洪涛是我们学校的名人,得益于他的特立独行。当年,无论是大专部,还是中师部,全校师生无人不认识他。即使是毕业多年以后,偶遇曾在我们母校待过的人,聊到当年大同师专中文二班,人们第一时间提到的,就是怪人宁洪涛!就连以耿介严厉著称的老学究教授,都记得洪涛的特别之处。我们毕业二十年聚会时,龚老师就讲了,他当年讲课习惯连堂,课间不停,内急的同学们都得憋着。有一次,洪涛不请假,急起跑出教室,老师大声呵斥也无丝毫犹豫停顿。稍后,洪涛回到教室,面色平静继续听讲。下课后老师责问,为何不守纪律,洪涛大声回答,报告老师,我尿泡太小憋不住,请假来不及,再不出去就尿到裤裆里了!从此以后,他得到一个特权,无论是谁授课,他都可以随时离开教室,无需请假。
我与他是老同学老同乡,一生一世君子之交,本以为老了可以多交流,共同度过余生,在他建的群里用文字相互温暖,在这第二故乡互慰河东乡愁。我还打算与他携手同游故乡山水,拜访在家乡工作生活的老同学们。可是,这一切都不可能实现了!昨天,就是昨天,在他建的小群,家人们千呼万唤,他始终没有出现。后来他微信“雪花”号发了一则消息,说他过世了!可是,直到写完这点文字,我还是不能相信,从今而后,我将寂寞地走过人生的寒冬。
我不知道还能苟延残喘到几时,只知道我胡诌的歪诗从此少了一个鼓励者。从今而后,我不胡诌了,不写歪诗了。我只按时按点吃喝拉撒,喝西药、喝中药、含服速效救心丸丹参滴丸硝酸甘油倍他乐克他汀类药。
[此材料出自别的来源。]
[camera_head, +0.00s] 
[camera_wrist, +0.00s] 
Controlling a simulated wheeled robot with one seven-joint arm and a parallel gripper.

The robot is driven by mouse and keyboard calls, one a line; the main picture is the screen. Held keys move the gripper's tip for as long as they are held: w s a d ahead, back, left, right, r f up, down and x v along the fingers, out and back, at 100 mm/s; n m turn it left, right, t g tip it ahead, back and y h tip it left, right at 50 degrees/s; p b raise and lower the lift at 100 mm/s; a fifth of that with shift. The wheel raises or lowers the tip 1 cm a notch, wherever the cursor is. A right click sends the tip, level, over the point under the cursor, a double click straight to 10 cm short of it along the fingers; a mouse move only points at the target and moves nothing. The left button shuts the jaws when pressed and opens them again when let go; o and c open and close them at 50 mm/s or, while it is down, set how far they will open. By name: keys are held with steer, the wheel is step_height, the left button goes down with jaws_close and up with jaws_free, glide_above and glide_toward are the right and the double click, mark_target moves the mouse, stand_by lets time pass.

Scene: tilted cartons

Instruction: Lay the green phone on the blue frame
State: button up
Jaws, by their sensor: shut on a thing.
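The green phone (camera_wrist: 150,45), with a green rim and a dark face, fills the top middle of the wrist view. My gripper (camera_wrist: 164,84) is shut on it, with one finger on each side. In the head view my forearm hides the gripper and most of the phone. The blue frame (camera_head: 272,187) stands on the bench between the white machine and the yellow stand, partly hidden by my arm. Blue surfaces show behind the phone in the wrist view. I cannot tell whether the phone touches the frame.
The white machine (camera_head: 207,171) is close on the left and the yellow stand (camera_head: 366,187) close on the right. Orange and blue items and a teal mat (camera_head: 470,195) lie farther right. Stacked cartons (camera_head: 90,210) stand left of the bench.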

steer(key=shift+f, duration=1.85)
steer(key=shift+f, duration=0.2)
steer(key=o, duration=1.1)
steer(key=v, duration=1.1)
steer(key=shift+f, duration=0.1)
我要变得健忘,每天一个饱三个倒,不操闲心不管闲事。
哭一声洪涛兄弟热泪遮眼,你此去山高水远茫茫云天,我望穿秋水无缘再见,只能够一杯苦酒将愁肠浇灌,悲戚戚孤对半月照无眠!
你老家在万荣,我故乡是临猗。你家在峨嵋岭上孤山旁,我家在峨嵋岭下黄河边。你的名字叫宁洪涛,微信号“雪花”。我的名字叫陈仁杰,微信号称“茵陈”。你说过,在塞上工作了四十年,没有一天不想调回老家,没有一刻忘记过爹妈。我也说过叶落归根的谋划。可是你去了你走了,你已经魂归故里,我留在人世间继续这风烛残年。我与你从此阴阳相隔,再无相见,以后我再回故乡,路途也永远失去了你的陪伴。
今日塞上,正月的寒风,刮在脸上生疼,但我内心更疼,却也无助,只能码字若干,随你心性,念你友谊。祝君一路走好!